Wang Xingwei, the administration official in charge of the initial investigation, said in a telephone interview that he had been transferred off the case.
The former distributors said they believed that regional officials sympathetic to Amway had quashed their complaints. They cited an instance when the state television channel in Gansu, after interviewing them, received a directive not to report on their case.
According to a journalist at the station, Gao Zenglei, the directive came from the Communist Party’s provincial propaganda department. At the time, it was headed by Liang Yanshun, who once participated in an Amway program that enrolled officials in classes at Tsinghua University and Harvard University, according to Harvard and his online biography.
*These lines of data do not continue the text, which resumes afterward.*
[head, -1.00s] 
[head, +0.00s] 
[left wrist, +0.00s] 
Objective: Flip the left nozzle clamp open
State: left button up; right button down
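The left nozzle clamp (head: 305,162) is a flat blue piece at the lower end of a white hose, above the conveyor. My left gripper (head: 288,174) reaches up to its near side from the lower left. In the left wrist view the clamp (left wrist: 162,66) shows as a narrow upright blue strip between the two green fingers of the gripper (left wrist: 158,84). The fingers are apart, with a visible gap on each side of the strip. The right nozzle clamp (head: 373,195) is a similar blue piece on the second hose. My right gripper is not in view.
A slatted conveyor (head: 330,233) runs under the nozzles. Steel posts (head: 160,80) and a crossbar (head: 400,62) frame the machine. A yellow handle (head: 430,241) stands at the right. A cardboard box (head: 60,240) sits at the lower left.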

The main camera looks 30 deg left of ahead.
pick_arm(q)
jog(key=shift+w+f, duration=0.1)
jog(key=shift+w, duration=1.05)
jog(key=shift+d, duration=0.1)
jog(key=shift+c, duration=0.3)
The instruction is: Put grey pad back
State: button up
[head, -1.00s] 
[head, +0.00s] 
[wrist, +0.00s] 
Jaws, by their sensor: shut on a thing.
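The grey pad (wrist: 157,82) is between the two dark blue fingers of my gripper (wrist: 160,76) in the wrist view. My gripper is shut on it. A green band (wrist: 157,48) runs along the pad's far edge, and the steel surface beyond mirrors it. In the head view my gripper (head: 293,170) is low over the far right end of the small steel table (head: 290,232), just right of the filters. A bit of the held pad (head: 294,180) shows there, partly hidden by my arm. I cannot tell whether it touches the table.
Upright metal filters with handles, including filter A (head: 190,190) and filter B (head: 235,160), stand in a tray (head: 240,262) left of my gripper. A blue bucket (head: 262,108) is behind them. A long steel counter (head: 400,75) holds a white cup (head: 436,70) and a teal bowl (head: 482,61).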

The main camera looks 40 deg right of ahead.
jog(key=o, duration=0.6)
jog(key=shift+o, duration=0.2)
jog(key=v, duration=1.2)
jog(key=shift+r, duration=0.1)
Mr. Liang did not respond to requests for comment.
Ms. Zhao, one of the top distributors, dismissed the accusations and said she and her husband, Mr. Tang, had done everything “entirely in accordance with the company’s system, according to the company’s operating model and under the oversight of the company.”
The aggrieved distributors, she added, were responsible for any debts they built up. “Everyone should be responsible for their own actions,” she said. “If they don’t know this, they won’t last in this world.”
Mr. Balfour said Amway had punished individuals involved, though he did not disclose names or sanctions. Amway’s website still counts Mr. Tang and Ms. Zhao as among its top handful of sales distributors, and their photo is on display at Amway’s big Beijing conference hall. The former distributors, by contrast, face financial ruin.
Liu Jianhong amassed $300,000 in debt. In China, that means she has been put on a government list that prohibits her from flying, taking trains or acquiring new credit cards.
“I’m going to be dealing with this the rest of my life,” she said.